* [Task data]
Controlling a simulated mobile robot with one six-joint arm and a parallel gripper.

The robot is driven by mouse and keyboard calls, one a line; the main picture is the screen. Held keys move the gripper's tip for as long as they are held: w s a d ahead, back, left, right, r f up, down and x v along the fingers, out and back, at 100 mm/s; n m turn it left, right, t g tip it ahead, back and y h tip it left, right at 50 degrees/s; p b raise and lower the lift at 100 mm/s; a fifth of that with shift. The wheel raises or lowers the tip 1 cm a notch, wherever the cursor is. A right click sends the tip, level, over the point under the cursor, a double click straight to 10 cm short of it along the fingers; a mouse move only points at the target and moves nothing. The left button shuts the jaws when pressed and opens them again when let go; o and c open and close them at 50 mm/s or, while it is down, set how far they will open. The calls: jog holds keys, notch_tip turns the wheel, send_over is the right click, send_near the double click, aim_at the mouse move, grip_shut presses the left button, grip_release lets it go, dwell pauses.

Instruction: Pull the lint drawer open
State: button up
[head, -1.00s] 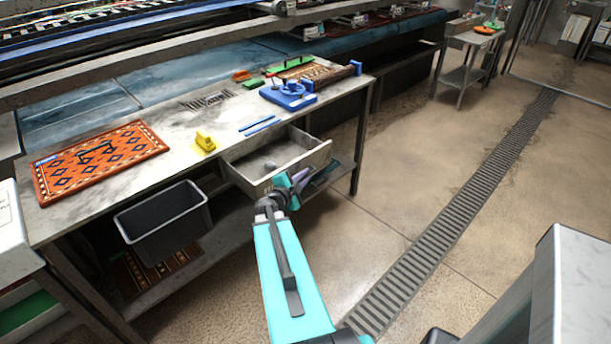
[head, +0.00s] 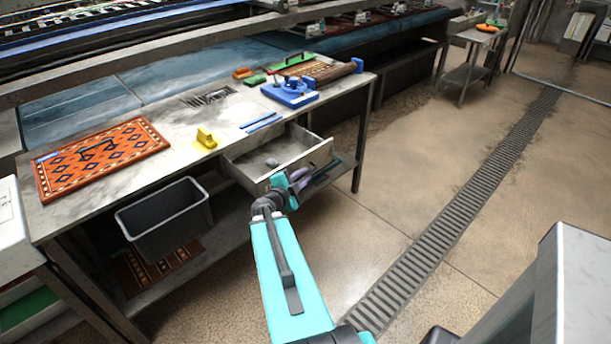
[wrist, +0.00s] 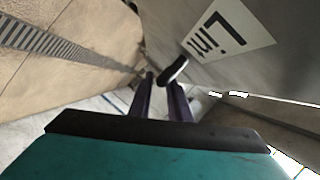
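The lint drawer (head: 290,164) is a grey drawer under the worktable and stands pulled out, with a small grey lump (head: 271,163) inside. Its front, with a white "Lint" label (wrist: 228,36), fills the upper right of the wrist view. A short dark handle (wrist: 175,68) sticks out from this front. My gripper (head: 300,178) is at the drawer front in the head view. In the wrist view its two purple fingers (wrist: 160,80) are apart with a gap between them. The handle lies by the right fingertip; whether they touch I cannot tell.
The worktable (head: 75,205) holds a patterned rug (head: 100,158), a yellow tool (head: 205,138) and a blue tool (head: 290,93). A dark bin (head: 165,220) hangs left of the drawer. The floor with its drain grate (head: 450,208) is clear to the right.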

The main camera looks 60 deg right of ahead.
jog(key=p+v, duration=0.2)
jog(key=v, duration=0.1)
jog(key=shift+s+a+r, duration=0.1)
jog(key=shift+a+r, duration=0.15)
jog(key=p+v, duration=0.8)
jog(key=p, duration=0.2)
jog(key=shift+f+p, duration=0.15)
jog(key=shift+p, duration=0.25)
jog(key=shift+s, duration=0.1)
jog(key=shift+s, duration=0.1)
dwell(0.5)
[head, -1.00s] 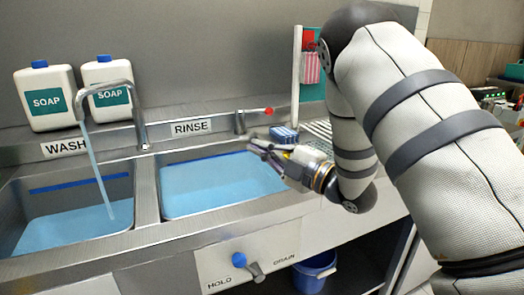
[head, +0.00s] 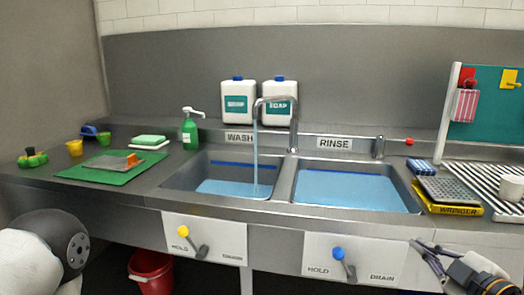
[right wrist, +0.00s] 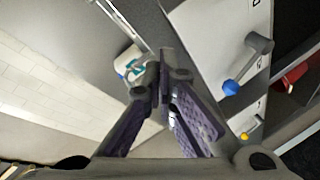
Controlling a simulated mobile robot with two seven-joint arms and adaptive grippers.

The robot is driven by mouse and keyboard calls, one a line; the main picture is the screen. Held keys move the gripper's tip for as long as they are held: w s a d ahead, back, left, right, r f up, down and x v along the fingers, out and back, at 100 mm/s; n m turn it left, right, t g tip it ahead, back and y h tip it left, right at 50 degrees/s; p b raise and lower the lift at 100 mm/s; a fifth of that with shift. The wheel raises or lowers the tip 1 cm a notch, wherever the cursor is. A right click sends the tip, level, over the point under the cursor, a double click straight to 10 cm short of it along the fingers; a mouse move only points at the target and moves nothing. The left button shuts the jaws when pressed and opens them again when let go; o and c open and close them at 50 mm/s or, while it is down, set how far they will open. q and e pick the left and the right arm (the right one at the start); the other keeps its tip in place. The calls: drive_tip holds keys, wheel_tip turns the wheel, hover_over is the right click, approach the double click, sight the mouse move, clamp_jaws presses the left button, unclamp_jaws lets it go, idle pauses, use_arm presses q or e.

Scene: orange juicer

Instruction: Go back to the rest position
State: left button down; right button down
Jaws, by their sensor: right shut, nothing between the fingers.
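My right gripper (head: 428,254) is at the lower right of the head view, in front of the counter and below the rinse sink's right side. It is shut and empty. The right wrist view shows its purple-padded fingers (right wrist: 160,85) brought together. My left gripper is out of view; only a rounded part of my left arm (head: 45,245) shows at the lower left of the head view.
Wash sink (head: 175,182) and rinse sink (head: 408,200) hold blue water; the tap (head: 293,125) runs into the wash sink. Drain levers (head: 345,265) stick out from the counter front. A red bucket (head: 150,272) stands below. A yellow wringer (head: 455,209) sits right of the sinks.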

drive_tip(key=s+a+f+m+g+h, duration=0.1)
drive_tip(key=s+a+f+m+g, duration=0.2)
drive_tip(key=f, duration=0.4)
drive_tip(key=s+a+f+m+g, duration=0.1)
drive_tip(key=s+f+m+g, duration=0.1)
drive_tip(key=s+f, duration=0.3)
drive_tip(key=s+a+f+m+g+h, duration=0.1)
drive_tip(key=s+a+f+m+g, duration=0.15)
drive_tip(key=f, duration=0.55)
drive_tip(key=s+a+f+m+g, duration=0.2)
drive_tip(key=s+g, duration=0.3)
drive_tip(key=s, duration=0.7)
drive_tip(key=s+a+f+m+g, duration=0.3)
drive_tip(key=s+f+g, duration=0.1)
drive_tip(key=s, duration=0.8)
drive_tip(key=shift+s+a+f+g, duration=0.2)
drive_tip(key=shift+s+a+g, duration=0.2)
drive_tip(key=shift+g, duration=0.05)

* [Goal] Your task is to reproduce all of the material exactly. The pictures stay out.

* [Response to this exercise]
Controlling a simulated mobile robot with one six-joint arm and a parallel gripper.

The robot is driven by mouse and keyboard calls, one a line; the main picture is the screen. Held keys move the gripper's tip for as long as they are held: w s a d ahead, back, left, right, r f up, down and x v along the fingers, out and back, at 100 mm/s; n m turn it left, right, t g tip it ahead, back and y h tip it left, right at 50 degrees/s; p b raise and lower the lift at 100 mm/s; a fifth of that with shift. The wheel raises or lowers the tip 1 cm a notch, wherever the cursor is. A right click sends the tip, level, over the point under the cursor, a double click straight to 10 cm short of it along the fingers; a mouse move only points at the target and moves nothing. The left button shuts the jaws when pressed and opens them again when let go; o and c open and close them at 50 mm/s or, while it is down, set how far they will open. The calls: jog holds keys, notch_tip turns the wheel, send_over is the right click, send_near the double click, aim_at the mouse move, grip_shut presses the left button, grip_release lets it go, dwell pauses.

Instruction: Pull the lint drawer open
State: button up
[head, -1.00s] 
[head, +0.00s] 
[wrist, +0.00s] 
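The lint drawer (head: 290,164) is a grey drawer under the worktable and stands pulled out, with a small grey lump (head: 271,163) inside. Its front, with a white "Lint" label (wrist: 228,36), fills the upper right of the wrist view. A short dark handle (wrist: 175,68) sticks out from this front. My gripper (head: 300,178) is at the drawer front in the head view. In the wrist view its two purple fingers (wrist: 160,80) are apart with a gap between them. The handle lies by the right fingertip; whether they touch I cannot tell.
The worktable (head: 75,205) holds a patterned rug (head: 100,158), a yellow tool (head: 205,138) and a blue tool (head: 290,93). A dark bin (head: 165,220) hangs left of the drawer. The floor with its drain grate (head: 450,208) is clear to the right.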

The main camera looks 60 deg right of ahead.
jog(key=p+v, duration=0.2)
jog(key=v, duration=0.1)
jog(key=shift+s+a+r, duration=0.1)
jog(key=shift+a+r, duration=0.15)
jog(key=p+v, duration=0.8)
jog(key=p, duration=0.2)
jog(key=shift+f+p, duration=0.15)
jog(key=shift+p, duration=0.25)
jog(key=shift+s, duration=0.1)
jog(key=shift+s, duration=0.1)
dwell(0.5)
[head, -1.00s] 
[head, +0.00s] 
[right wrist, +0.00s] 
Controlling a simulated mobile robot with two seven-joint arms and adaptive grippers.

The robot is driven by mouse and keyboard calls, one a line; the main picture is the screen. Held keys move the gripper's tip for as long as they are held: w s a d ahead, back, left, right, r f up, down and x v along the fingers, out and back, at 100 mm/s; n m turn it left, right, t g tip it ahead, back and y h tip it left, right at 50 degrees/s; p b raise and lower the lift at 100 mm/s; a fifth of that with shift. The wheel raises or lowers the tip 1 cm a notch, wherever the cursor is. A right click sends the tip, level, over the point under the cursor, a double click straight to 10 cm short of it along the fingers; a mouse move only points at the target and moves nothing. The left button shuts the jaws when pressed and opens them again when let go; o and c open and close them at 50 mm/s or, while it is down, set how far they will open. q and e pick the left and the right arm (the right one at the start); the other keeps its tip in place. The calls: drive_tip holds keys, wheel_tip turns the wheel, hover_over is the right click, approach the double click, sight the mouse move, clamp_jaws presses the left button, unclamp_jaws lets it go, idle pauses, use_arm presses q or e.

Scene: orange juicer

Instruction: Go back to the rest position
State: left button down; right button down
Jaws, by their sensor: right shut, nothing between the fingers.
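My right gripper (head: 428,254) is at the lower right of the head view, in front of the counter and below the rinse sink's right side. It is shut and empty. The right wrist view shows its purple-padded fingers (right wrist: 160,85) brought together. My left gripper is out of view; only a rounded part of my left arm (head: 45,245) shows at the lower left of the head view.
Wash sink (head: 175,182) and rinse sink (head: 408,200) hold blue water; the tap (head: 293,125) runs into the wash sink. Drain levers (head: 345,265) stick out from the counter front. A red bucket (head: 150,272) stands below. A yellow wringer (head: 455,209) sits right of the sinks.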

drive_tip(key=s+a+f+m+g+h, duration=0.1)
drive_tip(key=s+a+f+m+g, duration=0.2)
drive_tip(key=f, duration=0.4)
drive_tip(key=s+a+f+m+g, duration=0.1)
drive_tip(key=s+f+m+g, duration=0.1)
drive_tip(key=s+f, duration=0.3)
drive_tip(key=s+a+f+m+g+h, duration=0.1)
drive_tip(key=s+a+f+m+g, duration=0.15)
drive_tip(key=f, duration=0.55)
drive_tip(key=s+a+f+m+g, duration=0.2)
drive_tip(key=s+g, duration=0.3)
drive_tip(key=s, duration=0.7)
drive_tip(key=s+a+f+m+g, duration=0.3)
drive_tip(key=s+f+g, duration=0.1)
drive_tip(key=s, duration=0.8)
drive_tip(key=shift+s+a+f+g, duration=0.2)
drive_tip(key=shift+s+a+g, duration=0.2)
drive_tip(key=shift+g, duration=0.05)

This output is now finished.